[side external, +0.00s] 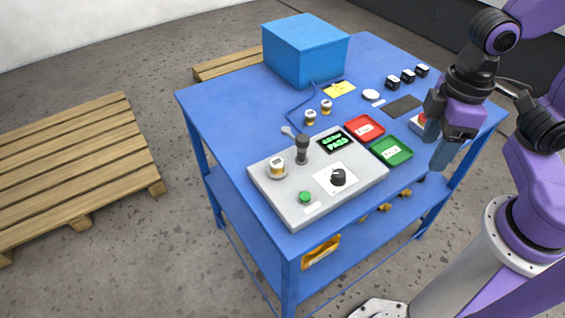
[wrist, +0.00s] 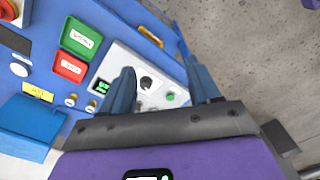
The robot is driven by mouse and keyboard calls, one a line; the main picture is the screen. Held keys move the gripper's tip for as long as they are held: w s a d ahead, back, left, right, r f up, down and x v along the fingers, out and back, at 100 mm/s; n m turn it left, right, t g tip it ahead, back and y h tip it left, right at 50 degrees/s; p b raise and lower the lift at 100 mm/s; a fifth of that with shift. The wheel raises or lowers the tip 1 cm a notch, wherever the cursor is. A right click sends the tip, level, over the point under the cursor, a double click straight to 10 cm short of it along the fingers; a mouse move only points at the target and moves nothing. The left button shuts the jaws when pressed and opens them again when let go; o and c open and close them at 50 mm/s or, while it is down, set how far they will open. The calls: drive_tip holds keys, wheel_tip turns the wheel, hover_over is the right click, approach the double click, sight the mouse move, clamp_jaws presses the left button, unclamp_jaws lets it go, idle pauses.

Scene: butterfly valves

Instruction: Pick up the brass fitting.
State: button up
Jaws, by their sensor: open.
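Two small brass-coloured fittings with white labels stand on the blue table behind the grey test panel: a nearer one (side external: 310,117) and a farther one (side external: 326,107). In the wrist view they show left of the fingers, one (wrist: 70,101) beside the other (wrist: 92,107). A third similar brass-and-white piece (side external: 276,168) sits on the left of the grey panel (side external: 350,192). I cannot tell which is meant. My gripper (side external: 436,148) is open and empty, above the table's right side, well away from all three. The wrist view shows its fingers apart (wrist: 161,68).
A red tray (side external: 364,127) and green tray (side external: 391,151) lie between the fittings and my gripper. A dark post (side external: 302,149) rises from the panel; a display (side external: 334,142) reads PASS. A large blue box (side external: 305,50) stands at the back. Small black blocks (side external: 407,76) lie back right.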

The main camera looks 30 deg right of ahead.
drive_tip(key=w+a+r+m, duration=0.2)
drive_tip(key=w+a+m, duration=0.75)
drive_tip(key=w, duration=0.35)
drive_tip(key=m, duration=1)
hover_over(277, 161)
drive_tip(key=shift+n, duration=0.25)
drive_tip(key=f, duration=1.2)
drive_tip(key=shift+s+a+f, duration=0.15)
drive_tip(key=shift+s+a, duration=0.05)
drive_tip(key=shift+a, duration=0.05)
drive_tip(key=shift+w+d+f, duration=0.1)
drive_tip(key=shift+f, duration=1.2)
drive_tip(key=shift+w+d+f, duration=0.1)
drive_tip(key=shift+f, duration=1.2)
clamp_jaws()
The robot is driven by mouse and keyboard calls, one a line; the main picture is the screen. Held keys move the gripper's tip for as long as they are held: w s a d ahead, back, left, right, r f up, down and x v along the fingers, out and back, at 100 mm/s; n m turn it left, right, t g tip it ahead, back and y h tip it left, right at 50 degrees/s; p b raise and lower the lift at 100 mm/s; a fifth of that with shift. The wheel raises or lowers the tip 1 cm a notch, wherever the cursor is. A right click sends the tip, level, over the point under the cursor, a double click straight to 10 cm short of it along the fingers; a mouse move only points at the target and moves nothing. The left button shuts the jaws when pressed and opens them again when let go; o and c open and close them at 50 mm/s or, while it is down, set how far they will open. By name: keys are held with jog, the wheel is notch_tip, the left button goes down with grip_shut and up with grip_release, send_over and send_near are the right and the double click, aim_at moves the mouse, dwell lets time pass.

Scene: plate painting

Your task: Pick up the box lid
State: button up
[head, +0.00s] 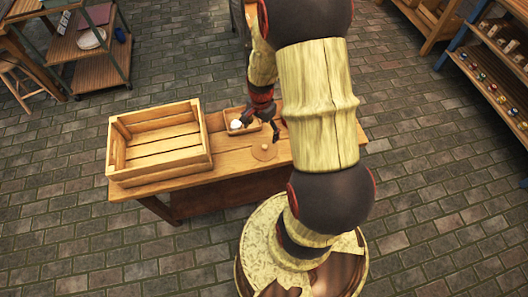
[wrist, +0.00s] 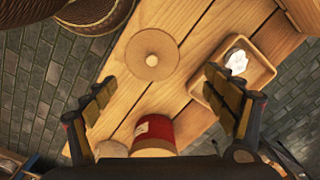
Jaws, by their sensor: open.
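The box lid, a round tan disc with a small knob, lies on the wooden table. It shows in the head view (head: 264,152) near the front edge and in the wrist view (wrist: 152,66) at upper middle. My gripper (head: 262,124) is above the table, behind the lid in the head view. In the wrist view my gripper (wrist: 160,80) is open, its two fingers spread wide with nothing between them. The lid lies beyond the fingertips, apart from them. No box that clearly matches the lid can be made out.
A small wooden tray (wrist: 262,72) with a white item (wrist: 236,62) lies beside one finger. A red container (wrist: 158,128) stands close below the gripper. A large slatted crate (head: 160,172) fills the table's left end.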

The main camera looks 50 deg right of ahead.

--

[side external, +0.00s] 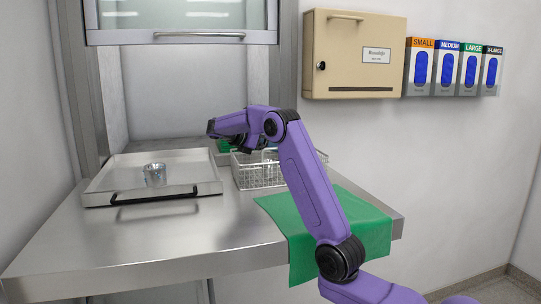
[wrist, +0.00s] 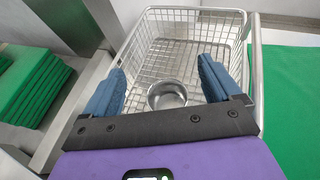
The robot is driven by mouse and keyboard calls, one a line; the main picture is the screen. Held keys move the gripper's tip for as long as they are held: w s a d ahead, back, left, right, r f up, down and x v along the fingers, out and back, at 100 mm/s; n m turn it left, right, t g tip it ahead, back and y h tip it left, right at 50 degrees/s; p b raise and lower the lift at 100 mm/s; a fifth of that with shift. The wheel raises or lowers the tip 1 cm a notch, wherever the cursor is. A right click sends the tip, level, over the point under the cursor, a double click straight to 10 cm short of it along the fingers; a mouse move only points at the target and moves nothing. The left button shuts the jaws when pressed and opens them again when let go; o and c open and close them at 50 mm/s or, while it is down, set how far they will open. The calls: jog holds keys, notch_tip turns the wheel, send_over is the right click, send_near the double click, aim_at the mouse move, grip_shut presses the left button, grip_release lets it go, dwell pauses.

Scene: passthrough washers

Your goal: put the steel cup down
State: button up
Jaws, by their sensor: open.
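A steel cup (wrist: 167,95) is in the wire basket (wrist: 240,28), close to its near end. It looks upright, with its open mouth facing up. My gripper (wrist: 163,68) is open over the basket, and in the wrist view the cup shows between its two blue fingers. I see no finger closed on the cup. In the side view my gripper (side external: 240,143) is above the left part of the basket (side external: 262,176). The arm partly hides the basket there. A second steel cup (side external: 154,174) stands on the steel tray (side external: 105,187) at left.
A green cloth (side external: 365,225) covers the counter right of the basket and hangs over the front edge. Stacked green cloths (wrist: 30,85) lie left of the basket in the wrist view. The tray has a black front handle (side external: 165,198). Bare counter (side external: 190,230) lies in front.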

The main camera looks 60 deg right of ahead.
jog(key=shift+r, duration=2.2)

PROBLEM: Find all the lines containing "Pick" in the material, then copy them.

ANSWER TO THE EXERCISE:
Instruction: Pick up the brass fitting.
Your task: Pick up the box lid

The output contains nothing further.